Tuesday, November 27, 2012

An Actual Break?


7:20 am
                Hard to get started this morning, so I decided to just start in with pages. Then I’ll do everything else like take psyllium and do some stretches (my back has been hurting), feed buns, eat breakfast. I looked out this morning and the buns are all standing there in their cages looking expectantly towards the house. I suppose they are waiting for breakfast. Of course it makes me feel guilty. And it is true that it is probably cruel to a certain extent to keep them in these cages where there is not much for them to do. Oh well. I have not yet heard back from the teacherwho contacted me (probably the thing I will do after writing is check email). He asked about borrowing a bunny for his classroom. Well I did in the two that I will not be keeping, (well, duh, I guess I won’t be keeping them now…), but I think I will not keep Cassandra. She has had some good litters, but her own coat is too coarse. I like the darkness, and I like the little bright highlights, but it has too many coarse guard hairs. So I will see if he wants her to borrow.  And maybe I will bring her to the fair also. I hate to bring a bunny I will be keeping bc it is definitely a stress, being in the warm building all day then back out to the cold. And this year, after the full day on Saturday, I must go with K to his work xma party at Delany House. Oh total joy and rapture. Last year the food at this gathering was AWFUL. I expect it will be the same this year. And they do the yankee swap thing. And I will be exhausted. And it was expensive. Oh brother. And it will mean the rabbit must stay in the car until we get home. Which is even more stress for the rabbit. Anyway, that kind of stress can bring on the pasteurella that pretty much lurks in all of them. Of the two I did Sunday, one had signs of it, the other did not. It was the male that did, so just as well I decided not to keep him.
                I worked so hard over the whole TG “break.” Time for a bit more of a break today. I have to grade the Thurs urine tables, but I may decide not to start them until tomorrow. Of course I also have a lot of cleaning and organizing to do when I am there. The tables do not take very long, so maybe I will try to whip through them. Then I should also at least look at the independent results that the Monday group turned in so I can give them feedback before they present next week.
                I have been knitting up a storm in prep for this fair.

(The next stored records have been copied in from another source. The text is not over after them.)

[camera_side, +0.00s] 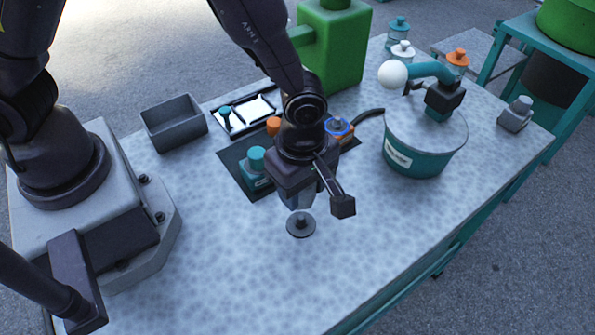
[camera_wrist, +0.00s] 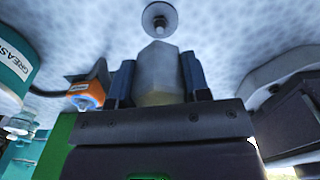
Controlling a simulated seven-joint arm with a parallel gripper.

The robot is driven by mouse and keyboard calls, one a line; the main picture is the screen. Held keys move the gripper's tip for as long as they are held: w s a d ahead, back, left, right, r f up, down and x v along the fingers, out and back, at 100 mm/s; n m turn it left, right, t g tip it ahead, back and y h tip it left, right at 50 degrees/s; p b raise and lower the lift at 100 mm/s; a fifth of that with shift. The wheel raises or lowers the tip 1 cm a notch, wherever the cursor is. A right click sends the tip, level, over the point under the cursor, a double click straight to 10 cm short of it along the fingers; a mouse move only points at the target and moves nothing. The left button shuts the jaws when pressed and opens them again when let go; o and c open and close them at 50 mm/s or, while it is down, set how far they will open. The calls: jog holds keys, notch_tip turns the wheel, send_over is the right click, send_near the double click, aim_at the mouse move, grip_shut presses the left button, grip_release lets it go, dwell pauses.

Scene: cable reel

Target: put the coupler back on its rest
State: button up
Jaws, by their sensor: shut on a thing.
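My gripper (camera_side: 298,196) hangs over the middle of the table, pointing down. In the wrist view its two blue-grey fingers (camera_wrist: 159,80) are shut on the coupler (camera_wrist: 160,70), a grey faceted piece with a yellowish lower band. In the side view the coupler is mostly hidden by the fingers. A dark round disc with a short centre peg, seemingly the rest (camera_side: 301,225), stands on the table just below the gripper in the side view. It also shows beyond the coupler at the top of the wrist view (camera_wrist: 159,19). The coupler appears apart from it.
A teal grease tub (camera_side: 425,150) with a white-knobbed handle stands to the right. An orange block with a blue ring (camera_side: 340,128) and black hose is behind the gripper. A teal-capped jar (camera_side: 257,170) sits on a dark mat at left. The front table is clear.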

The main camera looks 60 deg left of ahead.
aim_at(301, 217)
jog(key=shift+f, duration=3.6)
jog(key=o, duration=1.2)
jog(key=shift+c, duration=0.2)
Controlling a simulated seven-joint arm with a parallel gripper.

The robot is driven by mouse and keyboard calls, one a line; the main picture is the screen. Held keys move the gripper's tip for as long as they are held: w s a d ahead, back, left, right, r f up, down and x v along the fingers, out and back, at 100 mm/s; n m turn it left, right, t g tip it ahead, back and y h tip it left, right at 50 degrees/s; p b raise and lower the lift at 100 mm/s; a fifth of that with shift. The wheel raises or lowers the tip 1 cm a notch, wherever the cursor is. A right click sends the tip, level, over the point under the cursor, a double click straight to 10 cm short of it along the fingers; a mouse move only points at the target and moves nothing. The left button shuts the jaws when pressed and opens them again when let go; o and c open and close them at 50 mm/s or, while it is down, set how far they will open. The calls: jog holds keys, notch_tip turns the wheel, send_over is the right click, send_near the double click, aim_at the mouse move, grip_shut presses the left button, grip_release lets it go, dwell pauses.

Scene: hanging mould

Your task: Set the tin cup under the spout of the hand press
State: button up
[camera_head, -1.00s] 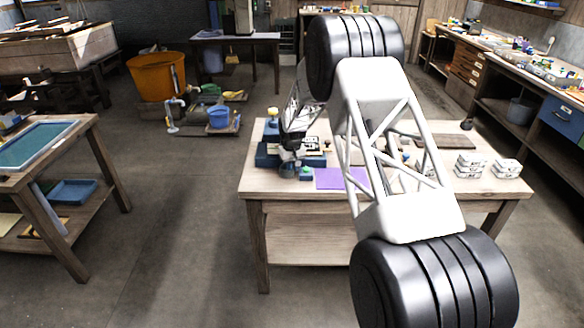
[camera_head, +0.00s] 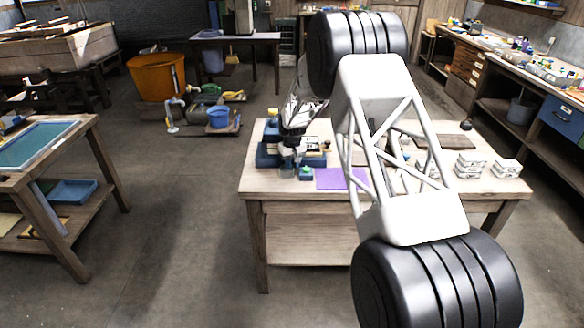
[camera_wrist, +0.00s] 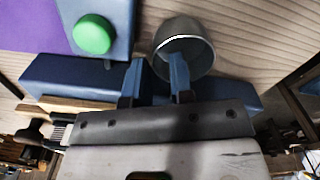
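The tin cup (camera_wrist: 197,40) is a grey metal cup on the wooden table, beside a blue block with a green knob (camera_wrist: 93,35). In the head view the cup (camera_head: 287,173) is small and grey, left of the green knob. My gripper (camera_wrist: 156,80) is at the cup with its two blue-grey fingers apart. The right finger overlaps the cup's opening and the left finger is outside it. I cannot tell whether either touches the cup. The hand press (camera_head: 268,156) is the blue apparatus behind the cup; its spout is hidden or too small to make out.
A purple sheet (camera_head: 342,179) lies right of the press. White stacked blocks (camera_head: 470,162) stand at the right of the table (camera_head: 262,187). My arm covers the table's middle. The front-left tabletop is clear.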

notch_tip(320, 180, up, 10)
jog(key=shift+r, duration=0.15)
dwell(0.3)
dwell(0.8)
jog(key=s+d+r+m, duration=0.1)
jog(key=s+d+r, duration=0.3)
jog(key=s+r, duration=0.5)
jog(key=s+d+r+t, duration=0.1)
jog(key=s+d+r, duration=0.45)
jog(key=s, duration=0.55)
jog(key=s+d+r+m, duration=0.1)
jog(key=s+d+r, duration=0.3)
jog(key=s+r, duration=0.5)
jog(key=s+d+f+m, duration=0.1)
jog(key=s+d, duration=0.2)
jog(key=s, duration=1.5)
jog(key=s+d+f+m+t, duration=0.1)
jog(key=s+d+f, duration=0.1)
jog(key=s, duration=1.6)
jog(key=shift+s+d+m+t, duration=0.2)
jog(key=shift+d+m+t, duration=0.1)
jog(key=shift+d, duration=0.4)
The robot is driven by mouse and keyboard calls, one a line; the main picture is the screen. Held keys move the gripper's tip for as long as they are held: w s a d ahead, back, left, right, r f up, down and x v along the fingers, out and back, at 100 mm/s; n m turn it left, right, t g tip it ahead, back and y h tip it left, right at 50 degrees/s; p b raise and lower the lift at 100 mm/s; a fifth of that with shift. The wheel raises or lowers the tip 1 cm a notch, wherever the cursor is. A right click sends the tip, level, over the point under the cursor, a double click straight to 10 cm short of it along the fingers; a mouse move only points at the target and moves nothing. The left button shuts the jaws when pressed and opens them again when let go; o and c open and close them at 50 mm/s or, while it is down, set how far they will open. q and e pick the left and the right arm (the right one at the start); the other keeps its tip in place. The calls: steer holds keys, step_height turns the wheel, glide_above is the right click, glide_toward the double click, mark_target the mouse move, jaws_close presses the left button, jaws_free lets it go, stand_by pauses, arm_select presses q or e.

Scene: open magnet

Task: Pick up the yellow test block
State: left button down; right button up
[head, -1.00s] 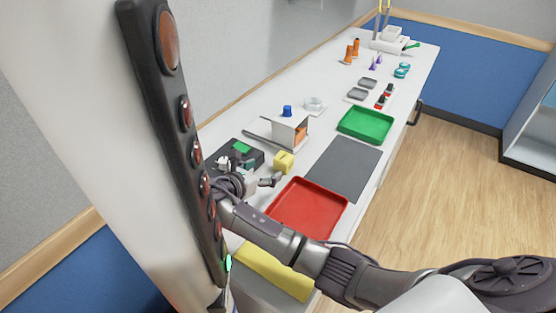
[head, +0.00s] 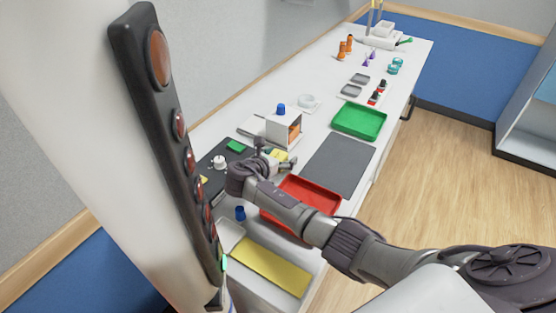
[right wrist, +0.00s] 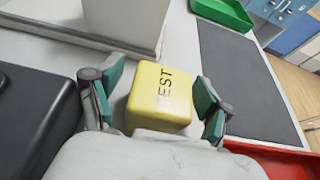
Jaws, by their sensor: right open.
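The yellow test block (right wrist: 160,95) stands on the white bench, with the dark letters "TEST" on its top. In the right wrist view it lies between the two teal-padded fingers of my right gripper (right wrist: 158,103). The fingers are open, with a gap showing at least on the right side of the block. In the head view the right gripper (head: 275,160) hides much of the yellow block (head: 280,155). The left gripper does not show.
A white box (head: 284,126) stands just behind the block. A black device (head: 215,180) lies to the left, and a red tray (head: 312,192) is close on the right. A grey mat (head: 338,164) is bare, and a green tray (head: 360,121) lies beyond it.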

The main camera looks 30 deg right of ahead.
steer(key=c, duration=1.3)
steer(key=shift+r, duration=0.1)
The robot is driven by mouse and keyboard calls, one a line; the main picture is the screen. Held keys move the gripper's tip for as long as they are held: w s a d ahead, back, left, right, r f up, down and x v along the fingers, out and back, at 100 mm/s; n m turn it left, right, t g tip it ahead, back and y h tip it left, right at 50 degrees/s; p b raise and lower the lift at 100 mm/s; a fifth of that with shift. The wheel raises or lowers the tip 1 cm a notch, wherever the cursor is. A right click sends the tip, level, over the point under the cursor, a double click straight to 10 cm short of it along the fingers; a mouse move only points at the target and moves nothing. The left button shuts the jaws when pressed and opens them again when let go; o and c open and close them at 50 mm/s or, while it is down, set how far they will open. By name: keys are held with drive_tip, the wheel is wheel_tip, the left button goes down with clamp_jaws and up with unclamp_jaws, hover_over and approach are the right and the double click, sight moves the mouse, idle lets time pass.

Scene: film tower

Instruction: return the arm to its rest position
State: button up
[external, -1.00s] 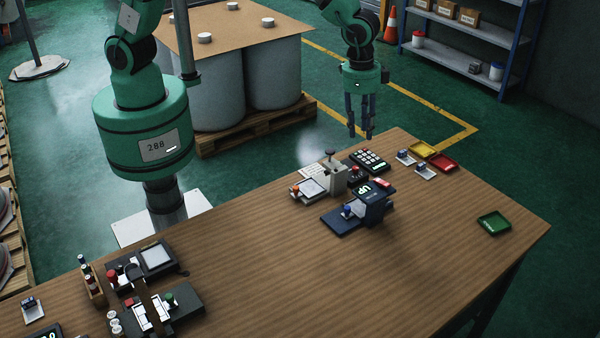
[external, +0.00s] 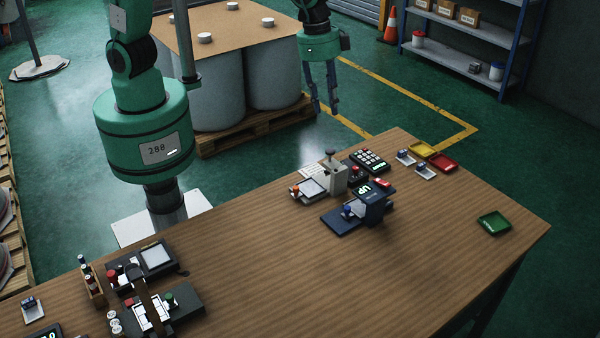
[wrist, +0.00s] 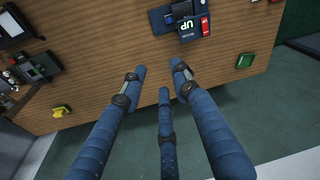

I did a pair of wrist warmers and hat from the blue yarn. I managed an entire hat from one skein, but it is a small one, really child’s size. And I have started another hat from the really fat pale yarn that used to be a scarf until I frogged it. Thinking about it now, I am thinking that it will not be a very popular item, so maybe I’ll put it aside and make some other angora item. Maybe another pair of wrist warmers. Or a headband. Something that might actually sell.
                I also would like to do a bunch of bunny plucking today. There is a lot of need for it. I want to do it now before it gets really cold so they can grow a coat in before then.  I also have 2 rabbits in the fridge that I need to deal with – maybe a nice stew with tomato base. And maybe freeze one of them. And MAYBE I will see what my friend is up to and see if she wants to get tea at some point.
                Ok, better get started. Now it is bothering me about what I needed to do w car, out and about. Maybe once I stop writing I will remember.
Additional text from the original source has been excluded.